I also find Go Mama a bit grotesque, but it sure mesmerizes little kids. While I sit nearby
at the Sunday Farmers Market, I see the under-5 set universally stop in their tracks when
they see that face (no, not my face).


2 people like this
Posted by Gayle
a resident of Fairmeadow School
on Nov 1, 2014 at 3:00 am

Where are the bicyclist groups? The ones who planned this streetscape with Jaime Rodriguez and Shahla, they designed it! Ugly!


1 person likes this
Posted by Mike
a resident of Mountain View
on Nov 1, 2014 at 7:20 am

If only Mayfield had gone "dry" as Leland Stanford requested, all this wouldn't have happened, and Mark Zuckerberg wold be sipping his lattes at the Nut House.


5 people like this
Posted by HUTCH 7.62
a resident of Old Palo Alto
on Nov 1, 2014 at 9:08 am

Dude those new glass sidewalks suck. My daughter fell on it the other day and really cut up her knees.

I'd like to meet the Idiot who thought embedding jagged glass in concrete was a good idea.


2 people like this
Posted by anon
a resident of Evergreen Park
on Nov 1, 2014 at 9:20 am

This city document calls for new "Standard grey sidewalks" in front of La Bodeguita where there is glass embedded concrete .

Web Link

The legend shows two kinds of sidewalk One called "special color concrete paving", the other "new Standard grey sidewalks"

I can't find any mention of glass embedded sidewalks nor do i recall it being mentioned at all during the planning process.

Perhaps the link above is not the final plan, perhaps someone can clarify when the glass sidewalk decision was made????


Like this comment
Posted by ducat
a resident of Old Palo Alto
on Nov 1, 2014 at 9:38 am

[Post removed.]


2 people like this
Posted by City's taste
a resident of Fairmeadow
on Nov 1, 2014 at 11:13 am

Don wonders: Who made these design choices?

Maybe the same people who chose the City Council chambers carpet.


6 people like this
Posted by Pumpkin
a resident of Old Palo Alto
on Nov 1, 2014 at 3:04 pm

I challenge all City Council Candidates to be blindfolded and allow the kids with scrapped knees to pick the spot for the candidates to run their hands along the jagged glass on the Calif. Ave sidewalks.


Like this comment
Posted by musical
a resident of Palo Verde
on Nov 1, 2014 at 4:28 pm

Hearing about that sidewalk glass and actually looking at it are two different things. I searched for sharp pieces with my fingers and could not find any, though it's fairly obvious that breaking one's skin on it may take a somewhat less forceful fall than on perfectly flat concrete. I didn't find the texture to be a tripping hazard. One observation is that skateboards generate quite a rumbling noise on it compared to the click, click, click of normal sidewalk seams. Are there any stroller or wheelchair users here to comment on the relative comfort of rolling on that surface? Most wheels these days seem to have a more pneumatic quality than the thin hard rubber wheels of the past. Anybody try it barefoot yet?

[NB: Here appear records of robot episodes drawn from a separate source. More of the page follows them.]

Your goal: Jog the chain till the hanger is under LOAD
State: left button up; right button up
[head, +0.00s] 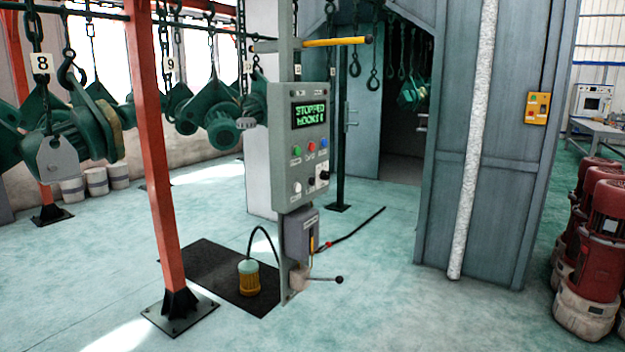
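A grey control box (298,135) stands on a post at the middle. Its green-lit display (309,114) reads "STOPPED" with a line below that looks like "HOOKS" and an unclear last character. Under it are a green button (297,151), a red button (311,147) and a blue button (323,143), with small switches lower down. Green hoist parts hang on chains from an overhead rail; number plates show 8 (41,64) and 9 (169,65). No LOAD sign is readable, and I cannot tell which hanger is meant. Neither gripper is in view.
A red post (157,150) stands left of the box. A grey booth (487,150) with an opening is behind right. Red machines (598,245) stand at the right edge. The front floor is clear.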

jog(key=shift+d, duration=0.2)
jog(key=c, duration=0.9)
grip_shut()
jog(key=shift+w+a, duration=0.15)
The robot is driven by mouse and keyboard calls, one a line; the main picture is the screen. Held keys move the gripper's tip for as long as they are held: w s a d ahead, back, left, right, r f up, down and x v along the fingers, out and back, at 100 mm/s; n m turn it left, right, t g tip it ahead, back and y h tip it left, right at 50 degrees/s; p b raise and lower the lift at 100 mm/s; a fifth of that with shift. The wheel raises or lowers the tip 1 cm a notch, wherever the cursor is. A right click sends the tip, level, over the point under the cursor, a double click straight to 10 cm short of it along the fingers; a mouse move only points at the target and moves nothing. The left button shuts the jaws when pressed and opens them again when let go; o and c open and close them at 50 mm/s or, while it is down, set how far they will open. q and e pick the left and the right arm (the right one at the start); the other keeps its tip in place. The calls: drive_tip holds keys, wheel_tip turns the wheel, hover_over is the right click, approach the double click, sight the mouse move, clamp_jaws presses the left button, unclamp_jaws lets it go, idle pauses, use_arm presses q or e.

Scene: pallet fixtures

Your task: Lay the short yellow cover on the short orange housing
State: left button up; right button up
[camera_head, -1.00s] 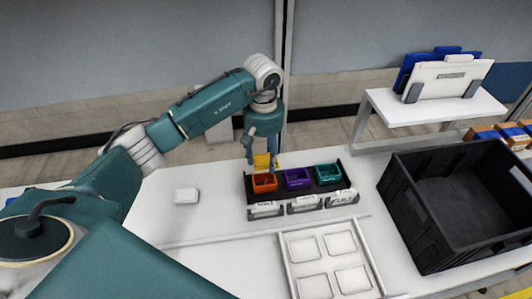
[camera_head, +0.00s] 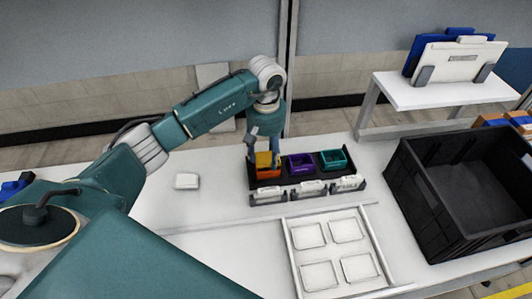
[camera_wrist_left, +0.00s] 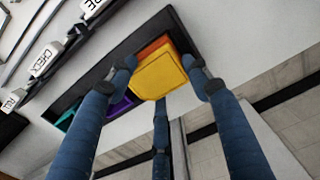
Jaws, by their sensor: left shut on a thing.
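My left gripper (camera_head: 263,162) is shut on the yellow cover (camera_wrist_left: 158,76), with one finger on each side of it in the left wrist view. In the head view the yellow cover (camera_head: 264,158) is over the back part of the orange housing (camera_head: 267,173), in the left place of the black tray. In the left wrist view a strip of the orange housing (camera_wrist_left: 155,46) shows beyond the cover's edge. The cover hides the rest. I cannot tell whether cover and housing touch. My right gripper is out of view.
The black tray (camera_head: 283,184) also holds a purple housing (camera_head: 300,163) and a teal housing (camera_head: 333,159), with white labels along its front. A small white block (camera_head: 187,181) lies left.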

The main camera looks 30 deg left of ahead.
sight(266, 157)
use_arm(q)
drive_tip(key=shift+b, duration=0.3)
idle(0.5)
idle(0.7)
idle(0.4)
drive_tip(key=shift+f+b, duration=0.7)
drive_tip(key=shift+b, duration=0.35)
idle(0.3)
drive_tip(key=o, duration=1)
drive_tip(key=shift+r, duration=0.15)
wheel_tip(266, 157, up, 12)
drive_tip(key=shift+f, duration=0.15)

A distant concern will be how to repair and refinish the surface when, as with all paved sidewalks, uneven cracks inevitably appear in the future. Simple surfaces have simple grinding solutions.


2 people like this
Posted by Don
a resident of Evergreen Park
on Nov 1, 2014 at 5:09 pm

My biggest issue with the glass-in-sidewalk isn't safety, it's aesthetics (read: it's really ugly)


2 people like this
Posted by Mike
a resident of College Terrace
on Nov 2, 2014 at 1:37 pm

There was a lawsuit back in 2011 to stop this over budgeted lack of factual environmental and economical studies. Residents should have strongly supported the businesses to stop the lane reduction. If only we focused on what the City were suppose to do which were to repair, replace and restripe the faded lines on the street. Can we open up the lawsuit again?? Not sure if that's possible. Web Link


Like this comment
Posted by Mr.Recycle
a resident of Duveneck/St. Francis
on Nov 2, 2014 at 2:03 pm

@Mike - a lawsuit to stop the construction when it is halfway done would be extremely unhelpful to the businesses being affected. The sooner this is over the better.


2 people like this
Posted by Golly
a resident of Old Palo Alto
on Nov 3, 2014 at 7:40 am

Golly, another city project that was scrutinized throughly by an inept city council and city manager and handed over to our equally inept public works director to supervise it' s completion has gone bad? Go figure, right. The California Ave. "project" has been going on for 5+ years now and the sidewalks are only one more chapter in this planned fiasco. Maybe it is a time for change in city council and finding a qualified city manager and senior management staff.


1 person likes this
Posted by Crescent Park Dad
a resident of Crescent Park
on Nov 3, 2014 at 8:51 am

Going on for 5 years? If you mean from planning and challenges, then yes. But just construction, less than a year.


3 people like this
Posted by Helene
a resident of Midtown
on Nov 3, 2014 at 9:48 am

Not happy with the City Council? Don't vote for any incumbents or anyone endorsed by incumbents. California is only the latest foley in this town.


1 person likes this
Posted by out of towner
a resident of College Terrace
on Nov 3, 2014 at 10:34 am

Several years ago, downtown San Carlos looked just like California Avenue. I worked at a business on Laurel Street during the process of gutting everything on three blocks of Laurel up to the storefronts. We all squawked and grumbled, but just as we were thinking it would never end, the project was done, and the street has only gotten prettier and more vibrant in the last decade. Of course there were some kinks to work out afterwards, but those too were resolved. Construction will pass, and it will be OK again.
However, I do think it is worse than silly not to move the farmers market to the train station parking lot, or even to push it down one block, or use a parking lot behind the street. This past Sunday's setup was insanely congested, especially when negotiating around those double-wide strollers.


4 people like this
Posted by Robert Smith
a resident of Duveneck/St. Francis
on Nov 3, 2014 at 11:10 am

I have been comparing this to a similar project on Castro Street in San Francisco.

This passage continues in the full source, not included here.